▸ Direction:
Your task is to copy the listing exactly. Drop any pictures from the copy.

▸ Material for this exercise:
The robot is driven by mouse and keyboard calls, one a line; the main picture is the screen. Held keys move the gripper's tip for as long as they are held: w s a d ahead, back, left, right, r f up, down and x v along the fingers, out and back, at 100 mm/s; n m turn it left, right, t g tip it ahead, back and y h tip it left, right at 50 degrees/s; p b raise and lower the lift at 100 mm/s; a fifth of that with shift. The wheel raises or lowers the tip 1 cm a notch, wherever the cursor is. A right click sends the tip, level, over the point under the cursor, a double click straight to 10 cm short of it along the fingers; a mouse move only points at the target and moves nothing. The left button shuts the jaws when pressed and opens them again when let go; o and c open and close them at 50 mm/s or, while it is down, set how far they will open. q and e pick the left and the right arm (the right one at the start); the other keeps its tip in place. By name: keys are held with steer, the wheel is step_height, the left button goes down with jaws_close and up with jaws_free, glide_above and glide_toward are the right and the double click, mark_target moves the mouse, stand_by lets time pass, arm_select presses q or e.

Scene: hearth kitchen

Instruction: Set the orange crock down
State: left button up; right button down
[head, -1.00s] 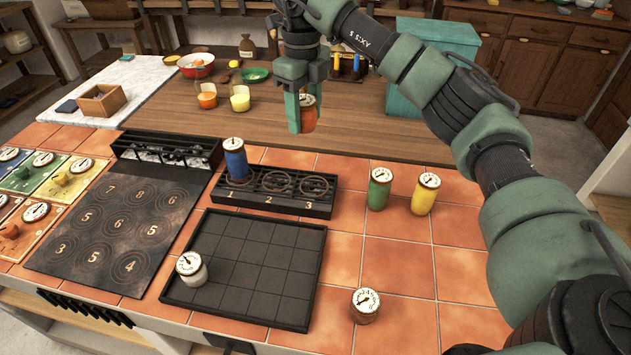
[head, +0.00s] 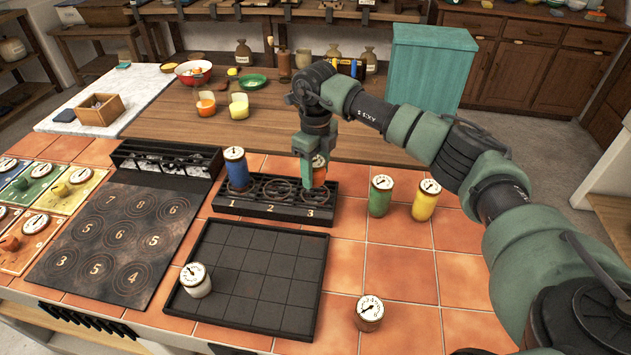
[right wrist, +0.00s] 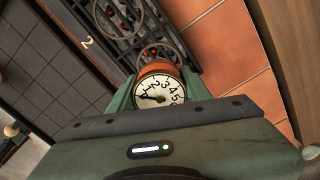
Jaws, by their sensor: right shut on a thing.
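The orange crock (head: 319,172) has a white dial lid and is held upright in my right gripper (head: 313,176), which is shut on it. In the head view it is over the ring marked 3 at the right end of the black burner rack (head: 270,214); I cannot tell whether it touches the rack. The right wrist view shows the dial lid of the orange crock (right wrist: 158,92) between the fingers, with a rack ring just beyond it. My left gripper is out of view.
A blue crock (head: 237,170) stands on ring 1; ring 2 is empty. Green (head: 379,198) and yellow (head: 425,202) crocks stand right of the rack. A white crock (head: 197,282) stands on the black gridded tray (head: 255,275). A brown crock (head: 369,316) stands on the tiles.

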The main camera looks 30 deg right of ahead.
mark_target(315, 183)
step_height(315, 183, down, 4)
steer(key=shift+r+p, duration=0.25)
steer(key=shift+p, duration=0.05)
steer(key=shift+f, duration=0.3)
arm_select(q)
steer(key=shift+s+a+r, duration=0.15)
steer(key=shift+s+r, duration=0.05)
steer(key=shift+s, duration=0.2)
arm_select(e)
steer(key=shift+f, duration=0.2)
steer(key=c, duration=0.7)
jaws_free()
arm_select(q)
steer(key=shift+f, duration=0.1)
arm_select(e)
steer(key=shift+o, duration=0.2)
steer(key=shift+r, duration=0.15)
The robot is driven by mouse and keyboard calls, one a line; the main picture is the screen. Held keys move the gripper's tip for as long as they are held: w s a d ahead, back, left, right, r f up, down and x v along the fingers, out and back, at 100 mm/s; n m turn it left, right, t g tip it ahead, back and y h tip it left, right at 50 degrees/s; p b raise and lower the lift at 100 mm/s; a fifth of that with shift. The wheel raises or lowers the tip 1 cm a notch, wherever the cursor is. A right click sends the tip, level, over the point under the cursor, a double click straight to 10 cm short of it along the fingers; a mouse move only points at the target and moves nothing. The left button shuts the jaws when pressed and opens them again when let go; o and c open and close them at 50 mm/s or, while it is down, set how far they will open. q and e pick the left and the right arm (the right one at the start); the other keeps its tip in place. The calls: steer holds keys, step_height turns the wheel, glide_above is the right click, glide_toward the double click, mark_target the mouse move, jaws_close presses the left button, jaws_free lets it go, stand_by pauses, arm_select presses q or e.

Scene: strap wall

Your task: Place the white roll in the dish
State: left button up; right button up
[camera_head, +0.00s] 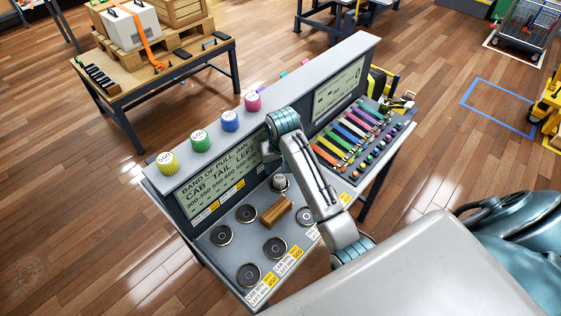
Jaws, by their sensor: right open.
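The white roll (280,183) is a small upright ribbed cylinder with a printed top. It stands on the grey console deck below the display, behind a small wooden block. Several round dark dishes, one of them here (221,235), are set on the deck in front and to the left; those I see clearly look empty. My right arm reaches over the console. Its gripper (270,154) is open, close above and left of the white roll, partly hidden by my own wrist; I cannot tell whether it touches the roll. My left gripper is not in view.
The wooden block (277,209) sits among the dishes. Coloured straps (345,139) fill the right deck. A table with crates stands behind left.

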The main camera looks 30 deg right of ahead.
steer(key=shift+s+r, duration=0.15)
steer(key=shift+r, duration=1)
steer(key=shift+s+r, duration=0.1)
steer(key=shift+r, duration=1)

▸ Written reply:
The robot is driven by mouse and keyboard calls, one a line; the main picture is the screen. Held keys move the gripper's tip for as long as they are held: w s a d ahead, back, left, right, r f up, down and x v along the fingers, out and back, at 100 mm/s; n m turn it left, right, t g tip it ahead, back and y h tip it left, right at 50 degrees/s; p b raise and lower the lift at 100 mm/s; a fifth of that with shift. The wheel raises or lowers the tip 1 cm a notch, wherever the cursor is. A right click sends the tip, level, over the point under the cursor, a double click straight to 10 cm short of it along the fingers; a mouse move only points at the target and moves nothing. The left button shuts the jaws when pressed and opens them again when let go; o and c open and close them at 50 mm/s or, while it is down, set how far they will open. q and e pick the left and the right arm (the right one at the start); the other keeps its tip in place. By name: keys are held with steer, the wheel is step_height, the left button goes down with jaws_close and up with jaws_free, glide_above and glide_toward are the right and the double click, mark_target moves the mouse, stand_by lets time pass, arm_select presses q or e.

Scene: hearth kitchen

Instruction: Set the orange crock down
State: left button up; right button down
[head, -1.00s] 
[head, +0.00s] 
[right wrist, +0.00s] 
Jaws, by their sensor: right shut on a thing.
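The orange crock (head: 319,172) has a white dial lid and is held upright in my right gripper (head: 313,176), which is shut on it. In the head view it is over the ring marked 3 at the right end of the black burner rack (head: 270,214); I cannot tell whether it touches the rack. The right wrist view shows the dial lid of the orange crock (right wrist: 158,92) between the fingers, with a rack ring just beyond it. My left gripper is out of view.
A blue crock (head: 237,170) stands on ring 1; ring 2 is empty. Green (head: 379,198) and yellow (head: 425,202) crocks stand right of the rack. A white crock (head: 197,282) stands on the black gridded tray (head: 255,275). A brown crock (head: 369,316) stands on the tiles.

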The main camera looks 30 deg right of ahead.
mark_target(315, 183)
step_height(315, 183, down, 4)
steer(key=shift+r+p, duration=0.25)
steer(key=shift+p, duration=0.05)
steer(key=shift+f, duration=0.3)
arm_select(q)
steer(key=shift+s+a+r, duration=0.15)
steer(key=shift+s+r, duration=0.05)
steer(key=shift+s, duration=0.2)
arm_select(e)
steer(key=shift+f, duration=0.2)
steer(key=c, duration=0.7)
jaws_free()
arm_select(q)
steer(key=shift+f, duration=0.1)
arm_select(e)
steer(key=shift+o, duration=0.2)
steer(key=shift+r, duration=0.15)
The robot is driven by mouse and keyboard calls, one a line; the main picture is the screen. Held keys move the gripper's tip for as long as they are held: w s a d ahead, back, left, right, r f up, down and x v along the fingers, out and back, at 100 mm/s; n m turn it left, right, t g tip it ahead, back and y h tip it left, right at 50 degrees/s; p b raise and lower the lift at 100 mm/s; a fifth of that with shift. The wheel raises or lowers the tip 1 cm a notch, wherever the cursor is. A right click sends the tip, level, over the point under the cursor, a double click straight to 10 cm short of it along the fingers; a mouse move only points at the target and moves nothing. The left button shuts the jaws when pressed and opens them again when let go; o and c open and close them at 50 mm/s or, while it is down, set how far they will open. q and e pick the left and the right arm (the right one at the start); the other keeps its tip in place. The calls: steer holds keys, step_height turns the wheel, glide_above is the right click, glide_toward the double click, mark_target the mouse move, jaws_close presses the left button, jaws_free lets it go, stand_by pauses, arm_select presses q or e.

Scene: strap wall

Your task: Place the white roll in the dish
State: left button up; right button up
[camera_head, +0.00s] 
Jaws, by their sensor: right open.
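The white roll (280,183) is a small upright ribbed cylinder with a printed top. It stands on the grey console deck below the display, behind a small wooden block. Several round dark dishes, one of them here (221,235), are set on the deck in front and to the left; those I see clearly look empty. My right arm reaches over the console. Its gripper (270,154) is open, close above and left of the white roll, partly hidden by my own wrist; I cannot tell whether it touches the roll. My left gripper is not in view.
The wooden block (277,209) sits among the dishes. Coloured straps (345,139) fill the right deck. A table with crates stands behind left.

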The main camera looks 30 deg right of ahead.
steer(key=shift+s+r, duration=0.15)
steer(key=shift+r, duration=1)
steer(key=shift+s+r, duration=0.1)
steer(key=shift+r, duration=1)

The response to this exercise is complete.